Being an intern at Lordstown Motors this summer is unlike any other college-aged experience, Green said.

“When they’re here as interns they will actually gain real-world experience,” she said. “They will go through the training program with their teams. If they’re a software engineer, they will be paired with an experienced engineer. They will be able to attend the meetings of those software engineers. Learn the technology and day-to-day job of those software engineers at a graduate level or college level course. They will get full, hands-on experience from a trained engineer. It’s a unique opportunity a lot of people do not receive during their internships.”

Kheiry, who began with the company in October, said she builds one of the batteries for Lordstown Motors’s all-electric pickup truck, the Endurance.
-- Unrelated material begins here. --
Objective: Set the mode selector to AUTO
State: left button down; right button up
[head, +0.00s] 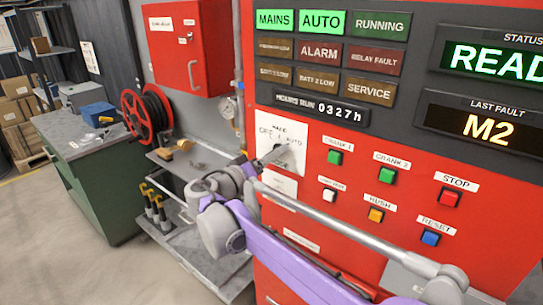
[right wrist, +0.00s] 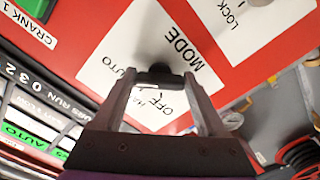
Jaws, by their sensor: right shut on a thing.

She’s there to break it down and learn how to do it the most efficiently and optimize it. Kheiry interfaces with the production team and design personnel to make sure everything is flowing as smoothly as possible.

“There’s a great sense of camaraderie here, better than any I’ve worked with before, which were all great companies,” she said. “I think everyone here is willing to teach you. A lot of people come in here and it’s very overwhelming to hop into a startup feet first. You learn a lot in a very short amount of time from a lot of different people. Everyone is extremely willing to help you out and teach you what they know. I feel l’ve learned so much from not only these three months I’ve been here.

“In an internship sometimes you only have three months,” Kheiry added. “You can really get a lot from the startup and camaraderie culture that’s here.”